A Meteor Shower Fireball Movie
			
		
		
			Credit & Copyright: 
D. Polishook, N. Brosch, & I. Manulis
(Tel-Aviv U., 
Wise Obs.), and
Spacegaurd Israel
		
		
			Go outside tonight and see a celestial light show -- 
the later the better.  
Tonight is the peak of the month-long 
Perseid Meteor Shower.  
Although visible every year at this time, the 
Perseids are expected to appear particularly active
this year due to the relative absence of glare from the Moon during the peak.   
Tonight, a thin moon will set a 
few hours after the Sun, leaving a moonless and dark sky.  

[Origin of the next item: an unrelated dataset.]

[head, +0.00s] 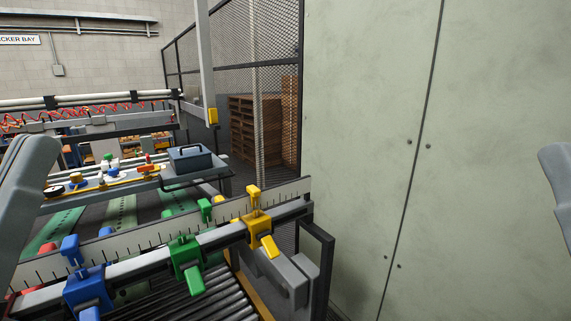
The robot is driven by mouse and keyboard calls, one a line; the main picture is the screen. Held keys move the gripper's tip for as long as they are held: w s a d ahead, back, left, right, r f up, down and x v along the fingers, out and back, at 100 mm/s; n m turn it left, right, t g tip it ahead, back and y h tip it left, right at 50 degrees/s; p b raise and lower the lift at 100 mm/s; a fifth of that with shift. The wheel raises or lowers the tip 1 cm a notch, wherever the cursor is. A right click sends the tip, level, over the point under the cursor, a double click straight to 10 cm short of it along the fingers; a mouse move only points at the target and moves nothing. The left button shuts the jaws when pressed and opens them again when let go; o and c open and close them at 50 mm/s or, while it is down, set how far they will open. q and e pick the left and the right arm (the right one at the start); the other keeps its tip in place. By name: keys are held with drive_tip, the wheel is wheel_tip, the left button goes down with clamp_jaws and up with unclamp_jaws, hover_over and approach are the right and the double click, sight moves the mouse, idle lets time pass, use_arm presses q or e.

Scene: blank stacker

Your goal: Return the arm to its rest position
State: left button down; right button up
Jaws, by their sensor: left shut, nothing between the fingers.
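My left arm (27,185) comes in as a pale grey shape at the left edge of the head view. I cannot make out its fingertips clearly; the left gripper is shut and empty. Nothing shows held on this arm, and it covers part of the bench behind it. A small grey part of my right arm (556,185) shows at the right edge. My right gripper is not in view.
A ruled rail (139,242) carries blue (88,288), green (186,259) and yellow (257,226) stops above a roller conveyor (195,303). A dark box (190,160) stands on the bench behind. A pale panel (365,130) fills the right. A mesh fence (235,55) stands behind.

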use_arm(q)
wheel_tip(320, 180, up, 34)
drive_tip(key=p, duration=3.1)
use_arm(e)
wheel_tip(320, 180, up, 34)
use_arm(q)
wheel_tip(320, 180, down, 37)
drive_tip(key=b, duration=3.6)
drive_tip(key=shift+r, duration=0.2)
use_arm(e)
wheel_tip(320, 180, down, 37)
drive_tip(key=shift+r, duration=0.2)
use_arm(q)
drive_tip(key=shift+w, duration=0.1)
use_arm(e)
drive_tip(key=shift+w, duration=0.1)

All through the night, all over the sky, 
meteors will appear to shoot out the constellation Perseus and across the sky.  
The rate of meteors and 
fireballs is not known for sure, 
but expected by some to be as high as 
one meteor flash every minute.  
Lucky sky gazers 
might be treated to a bright fireball like the one pictured above.  
That fireball was 
captured by a digital recorded over 
Wise Observatory 
during the 2001 Leonid Meteor Shower.  
The meteor shower 
poses no danger as few, if any, of the 
sand-sized flaring bits are expected to reach the ground.